We turn to apportion petitioner's litigation costs to the accuracy-related penalties issue. Respondent does not contest the reasonableness of petitioners' costs for the entire litigation, and neither do we. We do not believe, however, that many of those costs are attributable to petitioners' defense of respondent's determination of the accuracy-related penalties. Petitioners' itemized statement of litigation costs does not set forth with any specificity the amount of those costs that is attributable to the accuracy-related penalties issue; thus, we proceed to determine that apportioned amount on the basis of the record. See Ragan v. Commissioner, [98-1 USTC ╤ 50,209], 135 F.3d 329, 335 (5th Cir. 1998), affg. [Dec. 50,609(M)] T.C. Memo. 1995-184, and the cases cited therein; see also Dixon v. Commissioner, [Dec. 53,832(M)], T.C. Memo. 2000-116; Lozon v. Commissioner, [Dec. 52,382(M)], T.C. Memo. 1997-537.

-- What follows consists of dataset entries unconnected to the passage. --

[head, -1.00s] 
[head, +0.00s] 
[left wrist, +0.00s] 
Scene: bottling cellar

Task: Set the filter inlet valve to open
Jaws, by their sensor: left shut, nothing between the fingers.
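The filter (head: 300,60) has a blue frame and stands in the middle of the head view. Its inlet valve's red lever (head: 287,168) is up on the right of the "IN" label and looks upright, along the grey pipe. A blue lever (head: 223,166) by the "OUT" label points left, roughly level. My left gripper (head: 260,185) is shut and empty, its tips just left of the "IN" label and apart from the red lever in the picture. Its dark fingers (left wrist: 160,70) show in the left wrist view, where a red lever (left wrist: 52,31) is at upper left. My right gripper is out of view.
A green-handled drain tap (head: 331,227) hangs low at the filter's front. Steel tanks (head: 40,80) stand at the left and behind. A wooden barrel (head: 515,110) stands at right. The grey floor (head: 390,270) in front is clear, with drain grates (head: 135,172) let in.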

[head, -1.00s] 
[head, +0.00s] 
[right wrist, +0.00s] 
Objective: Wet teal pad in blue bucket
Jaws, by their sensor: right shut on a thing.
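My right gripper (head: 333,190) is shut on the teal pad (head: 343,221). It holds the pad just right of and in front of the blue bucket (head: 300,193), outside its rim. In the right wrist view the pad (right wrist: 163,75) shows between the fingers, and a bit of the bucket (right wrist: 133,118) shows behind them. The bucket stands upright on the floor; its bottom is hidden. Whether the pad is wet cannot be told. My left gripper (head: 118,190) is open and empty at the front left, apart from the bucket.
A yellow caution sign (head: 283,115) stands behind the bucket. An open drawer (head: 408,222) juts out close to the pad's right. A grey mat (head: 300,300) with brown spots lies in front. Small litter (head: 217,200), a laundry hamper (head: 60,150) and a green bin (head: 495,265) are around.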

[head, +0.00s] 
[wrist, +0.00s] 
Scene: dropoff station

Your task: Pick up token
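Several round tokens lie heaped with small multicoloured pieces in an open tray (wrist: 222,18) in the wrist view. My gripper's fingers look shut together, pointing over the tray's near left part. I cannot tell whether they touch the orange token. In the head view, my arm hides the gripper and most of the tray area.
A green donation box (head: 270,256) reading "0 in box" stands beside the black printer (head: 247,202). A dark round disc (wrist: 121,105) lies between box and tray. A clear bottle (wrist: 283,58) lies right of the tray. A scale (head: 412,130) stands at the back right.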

Petitioners devoted little time at trial to the accuracy-related penalties issue, and they spent even less time on that issue on brief. They did, however, devote much of the instant motion to the recovery of litigation costs due to respondent's determination of the accuracy-related penalties. We bear in mind the fact that section 7430 allows taxpayers to recover litigation costs incurred in the preparation and prosecution of a motion requesting such costs, see Han v. Commissioner, [Dec. 49,238(M)], T.C. Memo. 1993-386, and we apportion 15 percent of petitioners' requested costs to the accuracy-related penalties issue. We award petitioners $1,844 in litigation costs.

We have considered all arguments in this case and, to the extent not discussed above, find them to be irrelevant or without merit. To reflect the foregoing,

An appropriate order will be issued, and decision will be entered under Rule 155.